As we move towards the next section, however, the folkloric status of the rabbit in South Korea specifically is worth of note. The folktale ‘Tale of Rabbit and Tortoise’ is described as a Korean version of ‘The Tortoise and the Hare’, which reflects the deceptive power dynamics between assumed positions of strength and weakness in Bloody Reunion.28 Likewise, the folktale ‘Tiger Gets its Tail Cut Off’ – where a rabbit uses a tiger’s greed against it to trick it into getting its tail frozen off in icy water – has two possible interpretations: ‘it can be read as a fool’s tale from the tiger’s point of view, but from the perspective of the rabbit, who is the weaker party, the focus is on the scheme that eventually leads to triumph’.29 Neither wholly weak nor ineffectual, rabbits in Korea from a folkloric perspective have a traditionally violent streak, seen elsewhere in the self-explanatory ‘Rabbit Throws Baby in Cauldron Before Running Away’.30 While this section has focused on the adoption of totem animals by mask-wearing killers, we now consider the intersection of ritual, power, transformation and mythology in horror film animal masks, examining owls in Michel Soavi’s Stagefright and bulls in Christopher MacBride’s The Conspiracy.
Animal Masks and Mythology: Stagefright (1987) and The Conspiracy (2012)
While the symbolic potency of specific animals is key to Motel Hell and Bloody Reunion regarding how they symbolically represent particular characters, this section explores the mythological deployment of animals through masks in Stagefright and The Conspiracy respectively. While Bloody Reunion’s rabbit evokes connections to Korean folklore, although they intersect it is worth emphasising that folklore and mythology are distinct categories: as Danielle Kirby noted, while ‘notoriously difficult to articulate’ the difference hinges on issues of temporality: ‘Myth … tends to occur outside of linear time, in sacred time’, while ‘folklore can be situated in any time, either mundane or sacred’.31 The films in this section engage with diegetic urban legends and the use of masks also contain mythological aspects regarding owls and bulls respectively. Human transformation through masked rituals here intersect with ancient mythologies.

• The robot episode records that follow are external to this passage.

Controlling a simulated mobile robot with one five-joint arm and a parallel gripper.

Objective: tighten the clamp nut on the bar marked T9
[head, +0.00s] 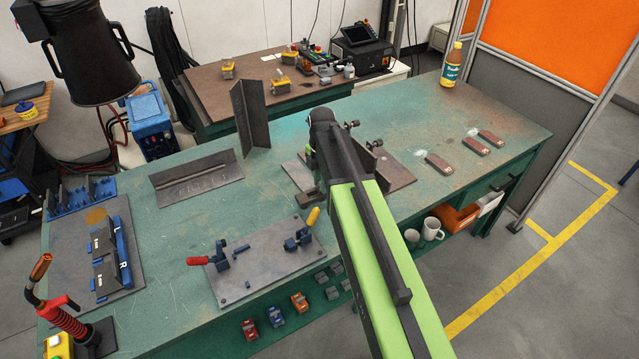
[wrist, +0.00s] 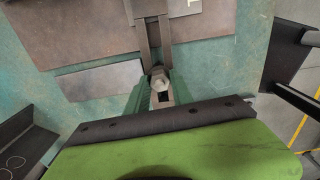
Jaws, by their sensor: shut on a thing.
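In the wrist view my gripper (wrist: 160,92) has its two green fingers closed on a pale hex clamp nut (wrist: 159,84). The nut sits at the near end of a dark clamp bar (wrist: 153,35), between brown metal plates (wrist: 82,36). A small part of a white mark shows at the top edge; I cannot read T9 on any bar. In the head view my arm hides the fingers and the nut. Dark clamp parts (head: 375,143) show just right of my arm, by a brown plate (head: 398,174).
The green bench (head: 200,290) holds angle plates (head: 197,180), a fixture plate with red and yellow handled clamps (head: 262,285), and small brown blocks (head: 440,163) at right. A yellow bottle (head: 452,65) stands at the far right. Bare bench lies right of the clamp.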

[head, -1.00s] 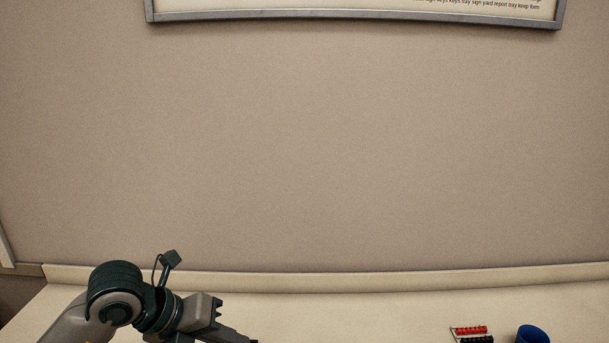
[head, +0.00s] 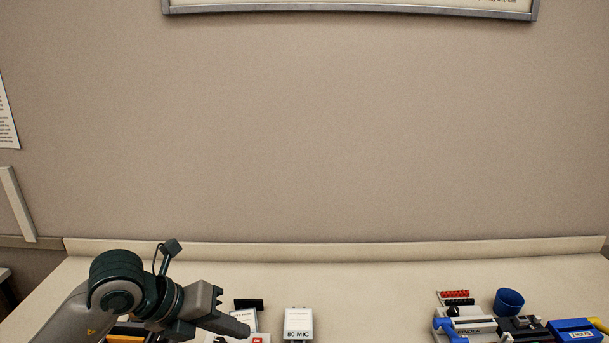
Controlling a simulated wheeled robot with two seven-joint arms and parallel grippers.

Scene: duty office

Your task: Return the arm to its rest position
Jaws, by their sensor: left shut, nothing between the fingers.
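My left arm comes in from the lower left of the head view, over the left part of the counter (head: 370,275). My left gripper (head: 240,329) points right and a little down, with its fingers shut and nothing between them. It is above or in front of small items on the counter; the exact height cannot be told. My right arm and gripper do not show.
Behind and beside the left gripper are a white packet marked 80 MIC (head: 298,322) and a black-topped item (head: 248,304). At right stand a blue cup (head: 509,301), red and black strips (head: 454,294) and a blue hole punch (head: 574,331). The counter's middle is clear.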

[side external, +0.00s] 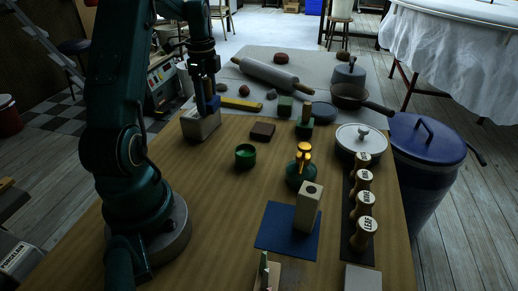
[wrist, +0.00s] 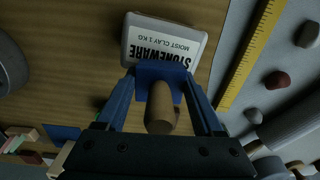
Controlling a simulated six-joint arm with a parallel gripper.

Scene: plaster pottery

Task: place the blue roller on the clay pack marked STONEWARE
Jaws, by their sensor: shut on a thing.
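My gripper (side external: 206,88) is shut on the blue roller (wrist: 158,71), which has a wooden handle that points toward the camera in the wrist view. In the side view the blue roller (side external: 208,104) hangs below my fingers, at the top of the pale clay pack (side external: 199,126). In the wrist view the clay pack (wrist: 160,29) is marked STONEWARE, MOIST CLAY 1 KG, and the roller overlaps the lower edge of its label. I cannot tell whether the roller touches the pack or is just above it.
A yellow ruler (side external: 241,103) lies behind the pack. A dark brown block (side external: 263,131) and a green cup (side external: 245,155) stand to the right. A large rolling pin (side external: 265,74) lies at the back. Bare wood shows in front of the pack.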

In Stagefright, masked performance is central to its diegetically staged theatrical performance that provides the film’s primary setting. An opening scene where a woman is chased by an owl-masked killer is revealed to be a dress rehearsal for a play as the participants begin dancing. The lines between this performance and the film’s ‘real’ action surrounds escaped serial killer and ex-actor Irving Wallace (Clain Parker) who adopts the owl mask and kills off the cast and crew, leaving only Final Girl Alicia (Barbra Cupisti) and caretaker Willy (James Sampson) alive. With its theatrical setting and the professional aspirations of its villain André Loiselle considered Stagefright typical of the ‘actor as psycho-without-psychology’ trope, as it makes no attempt to provide a motive: ‘there is no explanation whatsoever as to why this fugitive from an insane asylum chooses to slaughter actors’.32 Wallace seems driven only by a desire to ‘appear centre stage and indulge in a performance of sadistic carnage’, manifesting in the climactic tableaux where he sits on stage in a throne-like armchair, surrounded by the carefully positioned bodies he has systematically butchered throughout the film (similar to ritualised spectacles at the end of both Happy Birthday to Me and Bloody Reunion).33 It is, for Loiselle, a hollow victory: ‘the psycho-killer is but a poor player who slashes and slaughters his hour upon the stage and then is heard no more’.34
Yet, like Motel Hell and Bloody Reunion, the specific animal central to the masked performance is significant. Stagefright’s play-within-a-film is called The Night Owl, uniting the bird’s nocturnal alertness with horror’s generic tendency to present night as a period for sinister activity. Stagefright’s use of an owl mask also has mythological connotations: in Italy, there is a widespread superstition that owls are harbingers of bad luck.35 In ancient Rome, Desmond Morris noted that ‘some Romans were so convinced that the cry of an owl heralded an imminent death that they would do their utmost to capture the bird and kill it, hoping this would neutralize the prophecy’.36 Yet even after death, the owl still held unique power, for ‘there were fears that it would have supernatural powers that would enable it to come to life again, so its body was cremated and its ashes thrown into the River Tiber’.37 As a slasher killer, Wallace’s utilisation of an owl mask specifically contains profound mythological significance in the context of Italian cultural history. While his ritualistic slaughter recalls broader traditions of slasher and neo-giallo cinema, the symbolic potency of the owl itself in ancient Roman mythology is just as important. Through the owl mask, Wallace is transformed into something symbolically far grander than his character’s reality suggests, aligned with ancient Roman myths about the ominous, immortal power of the bird itself. Stagefright plays out performance rituals that straddle both the codes and conventions of neo-gialli, while simultaneously framing them in the broader framework of ancient Roman mythology that underscores the owl’s symbolic potency.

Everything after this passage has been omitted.